--- START OF Source records ---

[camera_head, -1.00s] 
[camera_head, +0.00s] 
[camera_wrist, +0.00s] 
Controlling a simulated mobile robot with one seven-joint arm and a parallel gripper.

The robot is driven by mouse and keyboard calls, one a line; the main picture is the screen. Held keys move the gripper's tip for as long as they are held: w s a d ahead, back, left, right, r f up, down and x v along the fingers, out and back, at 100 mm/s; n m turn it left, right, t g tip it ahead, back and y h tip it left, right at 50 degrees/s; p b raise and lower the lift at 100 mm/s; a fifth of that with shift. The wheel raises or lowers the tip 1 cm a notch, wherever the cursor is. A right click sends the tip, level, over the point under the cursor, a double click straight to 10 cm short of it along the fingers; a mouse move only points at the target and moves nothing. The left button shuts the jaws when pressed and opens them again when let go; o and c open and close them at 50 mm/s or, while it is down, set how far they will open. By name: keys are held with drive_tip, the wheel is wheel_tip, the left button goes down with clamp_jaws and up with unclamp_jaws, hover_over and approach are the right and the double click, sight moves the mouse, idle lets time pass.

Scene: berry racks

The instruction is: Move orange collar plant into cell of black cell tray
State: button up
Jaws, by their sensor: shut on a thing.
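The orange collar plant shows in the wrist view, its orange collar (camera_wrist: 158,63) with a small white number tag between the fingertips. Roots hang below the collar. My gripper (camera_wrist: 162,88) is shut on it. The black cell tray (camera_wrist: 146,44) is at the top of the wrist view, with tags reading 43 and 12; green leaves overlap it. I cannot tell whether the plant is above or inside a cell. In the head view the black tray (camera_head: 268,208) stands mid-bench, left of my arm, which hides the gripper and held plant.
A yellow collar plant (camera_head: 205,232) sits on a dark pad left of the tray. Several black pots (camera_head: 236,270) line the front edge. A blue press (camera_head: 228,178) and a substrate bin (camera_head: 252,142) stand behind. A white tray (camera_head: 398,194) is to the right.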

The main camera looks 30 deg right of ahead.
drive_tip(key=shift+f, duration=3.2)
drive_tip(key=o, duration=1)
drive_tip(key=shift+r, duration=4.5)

--- END OF Source records ---
--- START OF Source records ---

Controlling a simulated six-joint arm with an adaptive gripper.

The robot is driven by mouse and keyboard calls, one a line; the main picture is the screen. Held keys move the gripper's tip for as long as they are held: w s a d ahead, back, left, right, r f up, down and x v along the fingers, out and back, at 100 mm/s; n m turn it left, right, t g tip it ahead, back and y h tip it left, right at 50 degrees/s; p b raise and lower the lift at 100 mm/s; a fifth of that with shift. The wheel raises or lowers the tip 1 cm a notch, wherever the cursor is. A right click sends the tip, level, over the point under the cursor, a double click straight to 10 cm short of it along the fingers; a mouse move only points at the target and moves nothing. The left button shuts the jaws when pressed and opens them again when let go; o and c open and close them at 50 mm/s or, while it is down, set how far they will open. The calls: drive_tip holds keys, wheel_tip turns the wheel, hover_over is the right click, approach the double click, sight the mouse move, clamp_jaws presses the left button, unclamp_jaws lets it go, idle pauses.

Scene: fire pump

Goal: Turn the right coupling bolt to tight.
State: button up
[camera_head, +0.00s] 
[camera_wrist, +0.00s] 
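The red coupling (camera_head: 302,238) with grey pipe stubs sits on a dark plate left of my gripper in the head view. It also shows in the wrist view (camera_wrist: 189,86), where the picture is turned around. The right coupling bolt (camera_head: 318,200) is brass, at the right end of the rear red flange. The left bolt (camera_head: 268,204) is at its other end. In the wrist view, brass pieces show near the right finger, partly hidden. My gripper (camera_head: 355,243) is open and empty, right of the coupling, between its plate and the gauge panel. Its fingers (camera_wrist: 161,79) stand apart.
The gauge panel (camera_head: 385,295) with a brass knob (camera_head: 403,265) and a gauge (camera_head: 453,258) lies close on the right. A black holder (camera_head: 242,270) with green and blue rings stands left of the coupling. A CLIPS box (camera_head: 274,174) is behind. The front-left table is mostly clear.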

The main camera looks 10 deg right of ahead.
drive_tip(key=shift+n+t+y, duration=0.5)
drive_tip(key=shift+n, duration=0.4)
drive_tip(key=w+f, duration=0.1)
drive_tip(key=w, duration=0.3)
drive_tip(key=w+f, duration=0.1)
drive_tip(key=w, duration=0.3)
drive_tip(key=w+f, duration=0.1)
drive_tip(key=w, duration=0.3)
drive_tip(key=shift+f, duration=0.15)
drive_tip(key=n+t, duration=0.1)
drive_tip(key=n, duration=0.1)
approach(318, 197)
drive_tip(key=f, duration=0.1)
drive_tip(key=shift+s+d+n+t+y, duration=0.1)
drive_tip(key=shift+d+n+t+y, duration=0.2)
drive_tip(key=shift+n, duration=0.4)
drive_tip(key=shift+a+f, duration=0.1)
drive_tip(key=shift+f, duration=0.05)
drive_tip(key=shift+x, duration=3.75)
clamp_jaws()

--- END OF Source records ---
--- START OF Source records ---

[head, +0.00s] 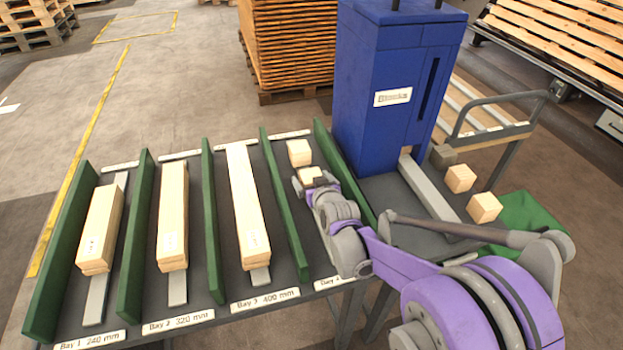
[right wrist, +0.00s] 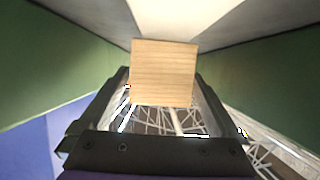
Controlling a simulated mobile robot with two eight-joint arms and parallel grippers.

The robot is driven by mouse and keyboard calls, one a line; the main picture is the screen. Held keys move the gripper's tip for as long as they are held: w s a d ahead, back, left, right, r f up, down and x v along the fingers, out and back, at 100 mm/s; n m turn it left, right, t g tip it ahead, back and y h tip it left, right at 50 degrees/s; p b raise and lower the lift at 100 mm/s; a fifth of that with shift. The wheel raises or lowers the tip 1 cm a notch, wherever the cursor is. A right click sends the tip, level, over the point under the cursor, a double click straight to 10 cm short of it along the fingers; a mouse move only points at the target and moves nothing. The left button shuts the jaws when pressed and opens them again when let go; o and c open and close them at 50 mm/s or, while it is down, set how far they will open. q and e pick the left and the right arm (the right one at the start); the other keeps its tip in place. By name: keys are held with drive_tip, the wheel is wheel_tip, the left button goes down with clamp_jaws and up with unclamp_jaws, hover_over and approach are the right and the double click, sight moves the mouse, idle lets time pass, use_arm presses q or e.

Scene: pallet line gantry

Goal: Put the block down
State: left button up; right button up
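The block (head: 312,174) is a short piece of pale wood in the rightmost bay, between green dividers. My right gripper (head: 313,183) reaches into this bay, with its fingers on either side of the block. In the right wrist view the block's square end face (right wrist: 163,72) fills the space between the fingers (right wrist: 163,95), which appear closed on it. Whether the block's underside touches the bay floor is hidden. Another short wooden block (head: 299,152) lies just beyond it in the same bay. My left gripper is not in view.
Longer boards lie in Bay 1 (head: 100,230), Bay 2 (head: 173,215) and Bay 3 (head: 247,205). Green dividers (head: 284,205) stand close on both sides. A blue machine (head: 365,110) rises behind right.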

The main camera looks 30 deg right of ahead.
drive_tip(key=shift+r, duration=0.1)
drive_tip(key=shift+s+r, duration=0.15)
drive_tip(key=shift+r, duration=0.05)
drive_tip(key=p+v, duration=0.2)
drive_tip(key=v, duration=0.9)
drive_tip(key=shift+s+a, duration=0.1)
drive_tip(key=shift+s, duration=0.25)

--- END OF Source records ---

What you are asked to do - Everything from the line with "[camera_head, -1.00s]" through the line with "Controlling a simulated mobile robot with one", both ends included, should be repeated exactly; nothing else should appear.

Exercise solution -
[camera_head, -1.00s] 
[camera_head, +0.00s] 
[camera_wrist, +0.00s] 
Controlling a simulated mobile robot with one seven-joint arm and a parallel gripper.

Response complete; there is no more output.